The data also shows where the challenges for T+1 preparedness could lie, with the buy-side emerging as less prepared than the rest of the market.
57% of the buy-side has yet to start development work, with concerns around funding and FX challenges ranking highly.
The buy -side are also concerned about how dependencies on custodians or settlement agents as well as on clients and counterparties could impact them in T+1.
Concerns have also emerged around broker and service provider readiness, with less than half of firms seeing their service provider as being able to support their T+1 preparations today and only 19% of respondents feeling that their prime broker is able to support them today.
The number of fund managers planning to change their fund dealing cycle as a result of T+1 in the UK has increased by 4%, with 63% planning to change it ahead of the deadline and 26% after the deadline.
On the sell-side, overall confidence is higher but their main challenges are settlement exceptions and pre-trade set-up.
Following the release of the UK and EU’s joint T+1 testing plan earlier this year, 78% of FMIs will be ready for testing in Q1 2027, the core industry window.
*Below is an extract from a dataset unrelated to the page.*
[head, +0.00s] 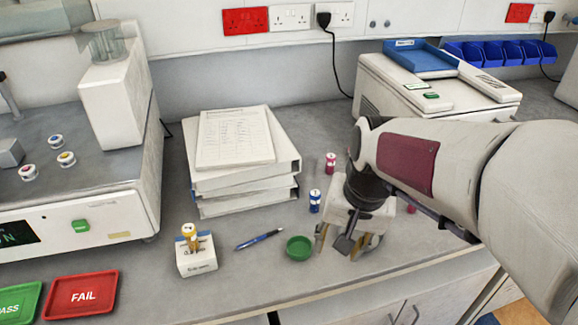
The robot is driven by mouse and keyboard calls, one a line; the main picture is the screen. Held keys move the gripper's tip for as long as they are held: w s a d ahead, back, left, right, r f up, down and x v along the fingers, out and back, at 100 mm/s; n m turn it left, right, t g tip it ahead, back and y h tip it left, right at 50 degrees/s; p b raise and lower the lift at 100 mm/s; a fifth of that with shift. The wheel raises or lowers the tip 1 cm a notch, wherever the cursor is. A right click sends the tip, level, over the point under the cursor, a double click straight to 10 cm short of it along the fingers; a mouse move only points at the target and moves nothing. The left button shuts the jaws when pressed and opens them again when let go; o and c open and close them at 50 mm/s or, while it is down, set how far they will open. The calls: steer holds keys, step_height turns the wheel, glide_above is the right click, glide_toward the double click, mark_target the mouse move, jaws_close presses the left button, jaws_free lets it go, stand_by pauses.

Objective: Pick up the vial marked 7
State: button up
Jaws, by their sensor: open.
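A blue vial with a white cap (315,201) stands upright on the bench, just left of my gripper. A pink-red vial with a white cap (331,163) stands farther back. A yellow vial (189,233) stands in a white block (197,256) at the front left. A small red item (411,208), partly hidden by my arm, shows to the right. Several white-topped round pieces with coloured centres (66,159) sit on the left machine. I cannot read a 7 on any of them. My gripper (345,246) points down, open, over the front of the bench, with nothing visible between its fingers.
A green round dish (299,248) lies close left of my gripper, with a blue pen (260,239) beside it. Stacked binders (245,185) stand behind. A red FAIL tray (80,296) and green PASS tray (18,302) lie front left. A white machine (435,85) stands back right.

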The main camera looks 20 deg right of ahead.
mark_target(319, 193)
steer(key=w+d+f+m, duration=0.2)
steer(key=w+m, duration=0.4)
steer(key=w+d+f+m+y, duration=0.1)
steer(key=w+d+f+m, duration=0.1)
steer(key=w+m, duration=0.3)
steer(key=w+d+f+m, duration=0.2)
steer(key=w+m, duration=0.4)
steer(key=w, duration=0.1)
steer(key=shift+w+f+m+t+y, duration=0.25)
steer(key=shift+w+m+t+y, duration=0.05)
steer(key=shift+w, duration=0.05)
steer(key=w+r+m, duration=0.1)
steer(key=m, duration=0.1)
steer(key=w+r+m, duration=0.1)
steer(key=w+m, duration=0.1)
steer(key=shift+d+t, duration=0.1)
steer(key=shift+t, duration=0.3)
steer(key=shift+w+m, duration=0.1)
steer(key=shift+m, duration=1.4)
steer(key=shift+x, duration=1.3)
Andrew Douglas, Chair of the UK Accelerated Settlement Taskforce commented: “These findings demonstrate the momentum that is building across the market towards T+1 ahead of the all-important 11 October 2027 deadline. We are sitting ahead of where the US was at a comparable point in its journey and the industry is acting on the lessons learned from that US experience about the need for automation, with good progress made particularly in settlement instruction automation.
“Encouragingly, the number of fund managers planning to change their fund dealing cycle as a result of T+1 in the UK is increasing, showing that this segment of the market is engaging with the transition. Over the coming months, we would like to see greater progress on the buy side in order to ensure a smooth transition to T+1 in which everyone within the settlement chain is ready for success.”
Chris Elms, CEO of Euroclear UK & International commented: “These results mark a positive step forward, with firms across both the UK and EU clearly making strong progress towards the T+1 deadline. The rise in firms actively engaging with the UK’s transition is particularly encouraging and reflects growing momentum across the market. It is essential that this progress continues, and we will continue engaging with stakeholders to support market preparedness as we approach the transition date.”
Val Wotton, Managing Director and Global Head of Equities Solutions at The Depository Trust & Clearing Corporation (DTCC) commented: “On the whole, T+1 readiness is increasing as a result of good preparation work, as project teams have focused on managing the impacts of the pressing items like settlements, fails and securities borrowing and lending. Now, the focus turns to trade execution and client onboarding as the two areas of fastest growing concern across the market.
“As we inch closer to the one year to go mark, we urge firms to engage in earnest with the areas expected to pose challenges, such as data standardization including accurate and validated Standing Settlement Instructions (SSIs) and Place of Settlement (PSET), in order to find workable solutions and processes ahead of the deadline. As always, we stand ready to support the global markets as the financial services industry continues to evolve.